Leurs silhouettes rappelaient les garçons marchant sur leurs mains, et faisant le piquanchâgne (le chêne dressé). En été, pour le petit goûter, souvent porté aux champs, pendant les foins ou les moissons , mon arrière grand mère, Catherine, cuisait des pâtés aux poires, le jardin au dessus de la maison en produisait des variétés succulentes : la bergamote et la sucrée verte de Montluçon... Le pâté aux poires, légèrement poivré et à la crème est l’ancêtre du pâté aux tartouffes (pommes de terre) qui, parti de Montluçon, a conquis toute la province et plus encore.

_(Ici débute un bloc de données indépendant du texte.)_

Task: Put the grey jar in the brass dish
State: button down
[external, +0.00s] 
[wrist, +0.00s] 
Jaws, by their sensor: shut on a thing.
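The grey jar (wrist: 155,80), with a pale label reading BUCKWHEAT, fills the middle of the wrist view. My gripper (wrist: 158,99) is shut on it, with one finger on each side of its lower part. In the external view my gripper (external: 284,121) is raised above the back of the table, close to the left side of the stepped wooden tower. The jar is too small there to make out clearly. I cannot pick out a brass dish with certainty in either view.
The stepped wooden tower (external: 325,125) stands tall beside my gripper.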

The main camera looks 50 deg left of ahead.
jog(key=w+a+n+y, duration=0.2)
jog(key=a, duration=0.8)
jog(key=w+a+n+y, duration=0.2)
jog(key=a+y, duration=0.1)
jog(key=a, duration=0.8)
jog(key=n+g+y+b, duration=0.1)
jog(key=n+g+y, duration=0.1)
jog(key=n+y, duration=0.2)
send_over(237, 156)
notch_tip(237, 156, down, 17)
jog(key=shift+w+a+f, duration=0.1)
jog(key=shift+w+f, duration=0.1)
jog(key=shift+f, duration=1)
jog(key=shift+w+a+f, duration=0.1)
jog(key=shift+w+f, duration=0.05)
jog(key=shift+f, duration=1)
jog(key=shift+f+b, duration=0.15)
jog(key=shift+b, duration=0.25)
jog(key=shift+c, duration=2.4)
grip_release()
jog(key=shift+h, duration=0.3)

Les maisons fermées, les ceps arrachés, que reste-t-il du réputé vignoble de Domérat ? Comme dans tout le bassin Montluçonnais, la culture de la vigne est attestée très tôt à Domérat. Dans notre famille, en 1778, Antoine Brochard était vigneron comme, son beau-père... Longtemps la culture de la vigne a été essentiellement manuelle, à l’aide de deux outils primitifs, le fessouaille et le gouaille. La crise du phylloxéra, à la fin du siècle dernier, lui a porté un coup fatal. Le vigneron domératois, routinier, n’a pas réussi à s’adapter aux nouvelles conditions de culture, pourtant, certains ont su transmettre leur passion. Papa me racontait que son père, Jean, cultivait la vigne de son père, au dessus du jardin de la Malicorne, avec un bœuf dressé, harnaché d’un "joug" attelé comme un cheval...Ce bœuf était tellement haut, disait-il, qu’il fallait attendre qu’il soit couché pour le tondre...

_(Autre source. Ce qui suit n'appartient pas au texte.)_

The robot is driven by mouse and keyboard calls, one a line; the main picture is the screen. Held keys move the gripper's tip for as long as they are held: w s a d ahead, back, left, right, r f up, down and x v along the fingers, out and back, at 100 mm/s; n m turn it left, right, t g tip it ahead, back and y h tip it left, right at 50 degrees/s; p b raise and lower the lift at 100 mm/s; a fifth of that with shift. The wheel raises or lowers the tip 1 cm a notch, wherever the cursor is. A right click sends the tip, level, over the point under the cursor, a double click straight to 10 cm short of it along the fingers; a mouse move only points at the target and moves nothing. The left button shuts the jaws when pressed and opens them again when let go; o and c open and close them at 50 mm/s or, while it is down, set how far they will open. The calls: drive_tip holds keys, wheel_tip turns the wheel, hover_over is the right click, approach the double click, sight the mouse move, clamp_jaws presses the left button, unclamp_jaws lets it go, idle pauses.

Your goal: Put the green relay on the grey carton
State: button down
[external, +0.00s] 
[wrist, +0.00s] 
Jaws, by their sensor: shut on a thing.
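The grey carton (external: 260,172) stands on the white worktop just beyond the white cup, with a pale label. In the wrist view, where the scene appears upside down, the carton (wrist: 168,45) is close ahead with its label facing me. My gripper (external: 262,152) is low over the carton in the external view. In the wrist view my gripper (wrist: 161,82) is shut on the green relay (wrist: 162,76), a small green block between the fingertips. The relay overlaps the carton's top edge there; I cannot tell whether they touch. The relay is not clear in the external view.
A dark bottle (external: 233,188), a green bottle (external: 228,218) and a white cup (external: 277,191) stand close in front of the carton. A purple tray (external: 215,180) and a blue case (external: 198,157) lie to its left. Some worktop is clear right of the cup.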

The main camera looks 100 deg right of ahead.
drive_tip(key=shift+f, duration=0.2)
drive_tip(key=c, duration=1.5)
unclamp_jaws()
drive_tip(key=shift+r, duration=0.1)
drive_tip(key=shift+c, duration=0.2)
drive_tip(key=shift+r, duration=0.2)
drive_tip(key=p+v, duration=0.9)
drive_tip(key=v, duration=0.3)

Remontant du midi, le phylloxéra avait fait son apparition dès 1886 au clos de Marignat à Huriel. En douze années le vignoble Bourbonnais ancien fut anéanti, mais déjà, dès 1891, on recommençait à planter. On planta des ceps qui faisaient merveille ailleurs, mais pas en Bourbonnais. On fit des essais de plants, de taille, pour aboutir à l’installation sur poteaux et fils de fer qui prévaut aujourd’hui.